Journal: 16 August

Oops. I've been rather slow in getting out another journal entry. No real excuse: just got sucked up in other projects. But perhaps it was subconsciously trying to avoid giving too much prominence to a long weekend in Fiji two weeks ago. I fear people might think I never do any work!

I started writing this latish last Monday evening, having just got back from Sydney. Katie had retired to bed and I was listening to Lucinda Williams "Car Wheels On A Gravel Track" - no connection with the Dead (except she did once open a Jerry Garcia Band show). But I've been finishing it off in bits and pieces over the rest of the week.

Our plans for last weekend were disrupted by the rain all over New South Wales. We were supposed to go to the Louth picnic races west of Bourke (near the Queensland border) as guests of Swires who own large properties there. But the recent rain had left the course waterlogged, so it was called off. The weather in fact got worse, and Friday saw really heavy rain and strong winds - especially in Sydney where 200mm fell.

So we ended up with a weekend in Canberra before I flew down to Sydney on Sunday night for a dinner.
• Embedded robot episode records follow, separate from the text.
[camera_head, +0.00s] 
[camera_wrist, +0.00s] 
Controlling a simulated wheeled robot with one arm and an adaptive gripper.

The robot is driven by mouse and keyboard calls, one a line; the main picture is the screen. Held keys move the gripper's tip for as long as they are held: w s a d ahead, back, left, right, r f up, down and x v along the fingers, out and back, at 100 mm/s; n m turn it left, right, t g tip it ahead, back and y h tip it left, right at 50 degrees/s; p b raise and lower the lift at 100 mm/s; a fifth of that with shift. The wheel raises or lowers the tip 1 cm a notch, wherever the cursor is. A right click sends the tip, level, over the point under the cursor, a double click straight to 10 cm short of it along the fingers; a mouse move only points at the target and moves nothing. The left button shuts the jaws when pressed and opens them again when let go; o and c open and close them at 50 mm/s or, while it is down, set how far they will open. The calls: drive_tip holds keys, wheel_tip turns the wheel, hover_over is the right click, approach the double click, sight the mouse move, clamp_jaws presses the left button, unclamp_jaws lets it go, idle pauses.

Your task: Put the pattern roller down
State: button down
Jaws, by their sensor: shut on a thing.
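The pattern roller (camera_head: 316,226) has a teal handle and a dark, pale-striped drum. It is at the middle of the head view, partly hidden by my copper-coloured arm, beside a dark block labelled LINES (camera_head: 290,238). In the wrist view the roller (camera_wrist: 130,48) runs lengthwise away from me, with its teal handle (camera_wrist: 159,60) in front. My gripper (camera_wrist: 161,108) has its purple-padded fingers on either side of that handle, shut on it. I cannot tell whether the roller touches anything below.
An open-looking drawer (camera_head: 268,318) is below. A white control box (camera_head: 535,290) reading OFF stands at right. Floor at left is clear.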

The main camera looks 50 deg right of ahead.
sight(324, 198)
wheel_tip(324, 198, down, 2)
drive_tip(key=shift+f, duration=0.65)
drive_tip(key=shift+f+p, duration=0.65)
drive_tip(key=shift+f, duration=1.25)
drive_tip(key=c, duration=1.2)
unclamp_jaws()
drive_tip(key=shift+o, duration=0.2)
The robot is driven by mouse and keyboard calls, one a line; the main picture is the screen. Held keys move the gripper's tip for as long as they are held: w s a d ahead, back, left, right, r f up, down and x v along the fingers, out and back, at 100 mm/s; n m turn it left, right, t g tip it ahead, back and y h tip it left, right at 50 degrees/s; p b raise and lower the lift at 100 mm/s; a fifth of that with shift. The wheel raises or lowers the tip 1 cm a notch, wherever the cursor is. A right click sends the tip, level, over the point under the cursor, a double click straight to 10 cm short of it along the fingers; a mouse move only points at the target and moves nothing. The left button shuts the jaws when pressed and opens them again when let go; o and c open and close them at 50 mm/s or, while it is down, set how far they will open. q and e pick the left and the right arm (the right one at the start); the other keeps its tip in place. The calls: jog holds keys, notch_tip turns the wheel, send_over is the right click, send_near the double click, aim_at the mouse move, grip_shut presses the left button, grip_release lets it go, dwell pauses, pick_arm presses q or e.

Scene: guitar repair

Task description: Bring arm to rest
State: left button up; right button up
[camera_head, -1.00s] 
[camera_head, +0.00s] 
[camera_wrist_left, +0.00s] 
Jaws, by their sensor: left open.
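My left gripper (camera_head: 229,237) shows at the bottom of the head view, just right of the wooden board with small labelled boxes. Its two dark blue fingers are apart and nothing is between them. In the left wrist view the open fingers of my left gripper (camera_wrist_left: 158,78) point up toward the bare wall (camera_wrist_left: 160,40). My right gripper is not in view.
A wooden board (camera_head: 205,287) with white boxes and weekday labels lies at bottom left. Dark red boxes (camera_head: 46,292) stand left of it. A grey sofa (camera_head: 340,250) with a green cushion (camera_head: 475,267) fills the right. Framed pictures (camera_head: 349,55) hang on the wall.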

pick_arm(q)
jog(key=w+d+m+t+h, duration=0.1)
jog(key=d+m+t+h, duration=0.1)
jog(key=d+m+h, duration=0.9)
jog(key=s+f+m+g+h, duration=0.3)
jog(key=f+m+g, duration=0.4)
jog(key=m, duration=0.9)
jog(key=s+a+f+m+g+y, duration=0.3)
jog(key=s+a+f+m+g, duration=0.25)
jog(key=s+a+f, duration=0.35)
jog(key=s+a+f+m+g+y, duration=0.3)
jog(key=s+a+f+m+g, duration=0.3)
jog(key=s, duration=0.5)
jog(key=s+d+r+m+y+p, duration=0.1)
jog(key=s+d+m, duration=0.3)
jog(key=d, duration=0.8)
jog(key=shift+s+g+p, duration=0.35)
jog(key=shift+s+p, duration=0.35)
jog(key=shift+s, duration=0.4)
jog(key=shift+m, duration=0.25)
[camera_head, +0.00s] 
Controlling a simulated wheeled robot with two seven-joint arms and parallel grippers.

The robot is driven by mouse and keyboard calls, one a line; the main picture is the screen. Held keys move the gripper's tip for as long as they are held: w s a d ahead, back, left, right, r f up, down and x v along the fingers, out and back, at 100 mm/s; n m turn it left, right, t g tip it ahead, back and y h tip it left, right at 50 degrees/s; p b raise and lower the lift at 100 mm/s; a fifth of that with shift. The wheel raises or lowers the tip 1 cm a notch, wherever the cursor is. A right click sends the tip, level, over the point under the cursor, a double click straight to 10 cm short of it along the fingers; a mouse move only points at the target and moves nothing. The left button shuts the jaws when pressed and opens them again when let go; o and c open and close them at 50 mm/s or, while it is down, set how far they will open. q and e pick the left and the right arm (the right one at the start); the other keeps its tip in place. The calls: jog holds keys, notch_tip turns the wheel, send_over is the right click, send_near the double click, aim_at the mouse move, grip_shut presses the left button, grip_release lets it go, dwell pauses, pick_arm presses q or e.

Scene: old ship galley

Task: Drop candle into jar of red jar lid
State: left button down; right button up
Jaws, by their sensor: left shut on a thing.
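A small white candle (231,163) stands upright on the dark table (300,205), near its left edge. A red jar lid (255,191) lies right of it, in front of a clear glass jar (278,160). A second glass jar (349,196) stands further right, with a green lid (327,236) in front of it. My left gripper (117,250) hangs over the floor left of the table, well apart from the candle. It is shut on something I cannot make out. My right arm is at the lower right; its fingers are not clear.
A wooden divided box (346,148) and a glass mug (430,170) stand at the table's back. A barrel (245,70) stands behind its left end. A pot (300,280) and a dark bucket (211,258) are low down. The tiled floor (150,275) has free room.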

On Monday morning I called on Leo Schofield: he runs the Sydney Festival and I'd been wanting to meet him for ages: several mutual friends had spoken very highly of him, but our schedules never seemed to coincide. We turned out to have a common love of Strauss opera--he'd once put on the Die Frau Ohne Schatten in Melbourne--which got us off to a good start.

Then on to a session on scientific links between Britain and Australia at the British Council. Trevor Baylis, the inventor of the clockwork radio dropped in: I was able to tell him that the only working radio in my office in Number 10 was one of his, and we used to wind it up so as to hear the Prime Minister being interviewed on the Today Programme. Lunch at Lendlease who are developing the massive Bluewater shopping/leisure complex at Dartford in Kent. Then a flight back to Canberra in time to go to the opening of GEC Marconi's new Canberra offices.

I seem to be writing this journal backwards. Last week we held a dinner for (Admiral Sir) Michael Boyce, the visiting C-in-C Fleet. He turned out to be great friends of John and Susie Pearson - Susie is a school-friend of Katie's and they run a gallery in Dorchester. Dick Vincent, the ex Chief of Defence Staff, was also visiting Canberra--I had got to see a lot of him when the Bosnian tragedy was developing.

I had spent the previous Monday and Tuesday also in Sydney, calling on British firms (British Aerospace and P&O) and going to a lunch at the Australia British Chamber of Commerce. Kim Beazely (Labor Leader of the Opposition) was the speaker, and I sat next to him at lunch. It was just after the launch of his biography which had attracted a lot of - pretty favourable - attention. That brought out his links with Tony Blair, both from their Oxford days together and more recently when he went to Chequers soon after the election last year - and quoted Tony Blair as saying "I can't believe I'm British Prime Minister."

Beazley clearly hopes he will be able to reciprocate after the next Australian election! He was on good form, both at the lunch and in his speech afterwards - no doubt buoyed up by the polls showing Labor in the lead. He clearly impressed the business audience.

I also saw Malcolm Turnbull - of Spycatcher and republican fame. He now runs Goldman Sachs Australia. I think he as a bit suspicious at first, wondering whether as HMG's envoy I would regard him as the devil incarnate, but I was genuinely keen to meet him - I remember reading his Spycatcher book when it came out. We had a good conversation about the Australian constitution - it's a subject that interests me from all my dealings with constitutional issues in Number 10.

Before that, we had our long weekend in Fiji! Just what we needed as a break from a Canberra winter.

There were six of us: Katie and me; Henry Crawford and Nina; and Andrew and Susie Main. Henry had developed the resort from scratch along with Martin Livingston, who's now the general manager. They had spotted the potential for an up-market resort and had perservered in realising their vision, despite all the difficulties.

We spent Thursday night in a hotel near Nadi, and then flew on to Vatulele the next morning early. It's an idyllic place. As you fly over the resort you see the beach but hardly anything of the bure's nestling in the trees. We landed on the grass strip and were met by Martin who drove us to the resort along the winding track. Breakfast was sitting outside the main bure eating tropical fruit and looking out over the lagoon towards the reef.

We then had three days of doing the sort of things you imagine on an island: snorkling on the reef; sailing Hobie-cats and windsurfers; exploring on canoes; lying on the beech and reading; some sleeping.

And some wonderful evenings. We had all meals communally, spread along a big table with many of the other guests - who came from all round the world. Wonderful food (lots of locally-caught fish). Several of the islanders who worked at the resort played and sang during the meals, and Katie and I borrowed their guitars afterwards and went through a large chuck of our old repertoire--with Susie who used to sing with Katie when they were at school.

We're now working how we can get back to Vatulele soon--and recommending it to all our friends.